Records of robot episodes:
+++

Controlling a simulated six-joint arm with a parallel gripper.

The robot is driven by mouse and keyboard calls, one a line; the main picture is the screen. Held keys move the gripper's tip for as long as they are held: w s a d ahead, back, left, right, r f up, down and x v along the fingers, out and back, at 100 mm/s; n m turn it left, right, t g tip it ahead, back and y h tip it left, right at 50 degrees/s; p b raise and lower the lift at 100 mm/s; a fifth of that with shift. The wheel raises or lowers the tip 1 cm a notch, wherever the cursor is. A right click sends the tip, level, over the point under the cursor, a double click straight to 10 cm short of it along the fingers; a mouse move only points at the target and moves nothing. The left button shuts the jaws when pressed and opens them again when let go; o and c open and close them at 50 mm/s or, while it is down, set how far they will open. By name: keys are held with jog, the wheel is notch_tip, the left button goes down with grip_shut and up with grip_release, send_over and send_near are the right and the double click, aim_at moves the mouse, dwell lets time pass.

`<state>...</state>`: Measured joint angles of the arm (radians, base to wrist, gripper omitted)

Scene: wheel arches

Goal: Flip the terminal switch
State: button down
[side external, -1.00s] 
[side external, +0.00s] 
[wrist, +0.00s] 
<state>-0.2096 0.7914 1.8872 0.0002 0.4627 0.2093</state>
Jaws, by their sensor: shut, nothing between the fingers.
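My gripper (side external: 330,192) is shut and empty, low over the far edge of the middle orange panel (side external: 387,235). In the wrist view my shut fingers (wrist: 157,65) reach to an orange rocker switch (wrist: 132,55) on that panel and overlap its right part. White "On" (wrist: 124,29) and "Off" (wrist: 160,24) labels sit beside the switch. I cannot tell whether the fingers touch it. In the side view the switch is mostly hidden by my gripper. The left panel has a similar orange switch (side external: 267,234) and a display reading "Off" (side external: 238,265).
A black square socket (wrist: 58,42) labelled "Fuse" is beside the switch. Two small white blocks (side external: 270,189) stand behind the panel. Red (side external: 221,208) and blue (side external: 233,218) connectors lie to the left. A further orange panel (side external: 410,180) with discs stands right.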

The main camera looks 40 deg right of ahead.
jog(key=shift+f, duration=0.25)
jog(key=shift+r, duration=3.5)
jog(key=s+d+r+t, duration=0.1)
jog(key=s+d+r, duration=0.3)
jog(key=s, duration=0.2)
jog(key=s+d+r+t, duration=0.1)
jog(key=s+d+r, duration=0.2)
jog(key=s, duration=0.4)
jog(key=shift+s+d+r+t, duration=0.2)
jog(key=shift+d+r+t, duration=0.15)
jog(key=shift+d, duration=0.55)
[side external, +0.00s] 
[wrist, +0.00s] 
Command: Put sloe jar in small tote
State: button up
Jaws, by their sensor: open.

+++

In the material above, find each line that contains the word "open", and select it.

Complete output >>
The robot is driven by mouse and keyboard calls, one a line; the main picture is the screen. Held keys move the gripper's tip for as long as they are held: w s a d ahead, back, left, right, r f up, down and x v along the fingers, out and back, at 100 mm/s; n m turn it left, right, t g tip it ahead, back and y h tip it left, right at 50 degrees/s; p b raise and lower the lift at 100 mm/s; a fifth of that with shift. The wheel raises or lowers the tip 1 cm a notch, wherever the cursor is. A right click sends the tip, level, over the point under the cursor, a double click straight to 10 cm short of it along the fingers; a mouse move only points at the target and moves nothing. The left button shuts the jaws when pressed and opens them again when let go; o and c open and close them at 50 mm/s or, while it is down, set how far they will open. By name: keys are held with jog, the wheel is notch_tip, the left button goes down with grip_shut and up with grip_release, send_over and send_near are the right and the double click, aim_at moves the mouse, dwell lets time pass.
Jaws, by their sensor: open.

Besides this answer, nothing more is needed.